Bencana di Tanah Lombok

Sejak terjadinya bencana gempa Lombok pada kurun waktu Juli hingga Agustus 2018, berbagai upaya telah dilakukan oleh berbagai pihak untuk melakukan proses rehabilitasi dan rekonsiliasi di wilayah terdampak bencana gempa Lombok. Kerusakan yang menimpa berbagai aspek, membuat penyelesaian masalah perlu disesuaikan berdasarkan skala “mana yang paling penting dilakukan”. Kebutuhan akan keamanan sandang, pangan dan papan tentunya menjadi prioritas awal ketika bencana terjadi. Sayangnya hingga 3 tahun sejak terjadinya bencana gempa, perkembangan rehabilitasi dan rekonstruksi wilayah permukiman di Kabupaten Lombok Utara berjalan sangat lambat. Selain pengaspalan jalan-jalan provinsi, pembangunan fasilitas umum, dan pembangunan hunian sementara, di kabupaten tersebut tidak terdapat perkembangan lainnya. Dana subsidi perumahan belum seluruhnya dapat dicairkan. Di lain sisi, permasalahan tidak ramahnya lingkungan permukiman terhadap bencana, terutama bencana gempa, juga belum dapat diselesaikan.

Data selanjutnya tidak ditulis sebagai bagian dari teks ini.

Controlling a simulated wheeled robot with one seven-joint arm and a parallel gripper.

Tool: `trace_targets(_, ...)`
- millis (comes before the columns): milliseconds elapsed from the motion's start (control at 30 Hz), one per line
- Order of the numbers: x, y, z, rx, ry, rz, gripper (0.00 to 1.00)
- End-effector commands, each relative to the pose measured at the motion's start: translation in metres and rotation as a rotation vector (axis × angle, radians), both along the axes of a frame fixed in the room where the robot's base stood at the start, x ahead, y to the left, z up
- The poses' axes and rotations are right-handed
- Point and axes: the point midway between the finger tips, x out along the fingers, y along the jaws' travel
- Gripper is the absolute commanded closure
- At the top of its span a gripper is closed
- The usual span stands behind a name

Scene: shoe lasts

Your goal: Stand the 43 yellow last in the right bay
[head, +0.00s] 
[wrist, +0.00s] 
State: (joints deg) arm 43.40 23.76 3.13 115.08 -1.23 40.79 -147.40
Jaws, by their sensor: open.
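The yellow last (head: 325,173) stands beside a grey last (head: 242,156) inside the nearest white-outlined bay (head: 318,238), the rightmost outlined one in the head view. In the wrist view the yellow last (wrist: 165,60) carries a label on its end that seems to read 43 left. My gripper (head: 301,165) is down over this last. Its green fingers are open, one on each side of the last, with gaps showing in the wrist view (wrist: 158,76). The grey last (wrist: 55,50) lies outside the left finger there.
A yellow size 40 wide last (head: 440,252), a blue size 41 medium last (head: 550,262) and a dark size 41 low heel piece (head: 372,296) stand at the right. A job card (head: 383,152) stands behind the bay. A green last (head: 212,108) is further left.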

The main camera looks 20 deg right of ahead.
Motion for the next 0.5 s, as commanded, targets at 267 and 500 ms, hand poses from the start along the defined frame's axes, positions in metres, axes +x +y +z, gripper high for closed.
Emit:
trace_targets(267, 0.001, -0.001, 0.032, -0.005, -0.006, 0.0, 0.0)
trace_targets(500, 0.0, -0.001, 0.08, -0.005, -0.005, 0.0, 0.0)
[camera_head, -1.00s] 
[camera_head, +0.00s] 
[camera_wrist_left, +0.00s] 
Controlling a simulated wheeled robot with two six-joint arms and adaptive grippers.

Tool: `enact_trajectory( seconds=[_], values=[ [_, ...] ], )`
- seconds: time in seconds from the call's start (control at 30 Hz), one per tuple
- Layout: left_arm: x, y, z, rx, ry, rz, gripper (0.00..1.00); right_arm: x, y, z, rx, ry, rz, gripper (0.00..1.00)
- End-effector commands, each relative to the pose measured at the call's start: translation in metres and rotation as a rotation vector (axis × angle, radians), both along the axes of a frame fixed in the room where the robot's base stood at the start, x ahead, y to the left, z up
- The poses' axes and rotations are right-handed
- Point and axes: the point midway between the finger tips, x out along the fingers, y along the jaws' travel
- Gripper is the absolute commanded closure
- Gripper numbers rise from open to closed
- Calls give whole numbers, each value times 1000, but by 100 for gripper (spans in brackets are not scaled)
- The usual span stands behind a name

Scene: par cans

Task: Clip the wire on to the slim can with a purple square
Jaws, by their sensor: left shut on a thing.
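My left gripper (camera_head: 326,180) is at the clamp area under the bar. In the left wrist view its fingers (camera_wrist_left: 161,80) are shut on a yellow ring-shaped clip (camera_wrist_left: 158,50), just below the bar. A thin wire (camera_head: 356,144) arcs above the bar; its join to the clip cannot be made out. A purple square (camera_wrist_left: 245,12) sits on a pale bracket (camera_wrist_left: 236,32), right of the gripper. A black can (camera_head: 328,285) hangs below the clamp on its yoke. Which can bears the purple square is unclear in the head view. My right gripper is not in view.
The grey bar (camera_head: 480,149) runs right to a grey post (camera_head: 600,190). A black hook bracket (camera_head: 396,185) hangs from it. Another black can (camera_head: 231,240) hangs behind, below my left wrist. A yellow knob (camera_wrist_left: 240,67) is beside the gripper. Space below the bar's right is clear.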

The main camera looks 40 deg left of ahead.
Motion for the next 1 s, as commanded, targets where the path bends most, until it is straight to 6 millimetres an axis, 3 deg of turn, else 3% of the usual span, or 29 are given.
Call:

Hasil survey lapangan yang telah dilaksanakan menunjukkan bahwa sebagian besar korban meninggal disebabkan tertimpa runtuhan bangunan yang tidak memenuhi standar bangunan tahan gempa. Selain itu, kondisi permukiman yang padat dan gang-gang yang sempit serta beberapa bagian jalan gang yang buntu mengakibatkan masyarakat mengalami kesulitan melaksanakan evakuasi saat gempa. Kondisi tersebut berkontribusi menambah jumlah korban jiwa, terutama karena masyarakat yang terjebak di gang-gang yang sempit dan/atau buntu, tertimpa runtuhan bangunan maupun tembok tinggi.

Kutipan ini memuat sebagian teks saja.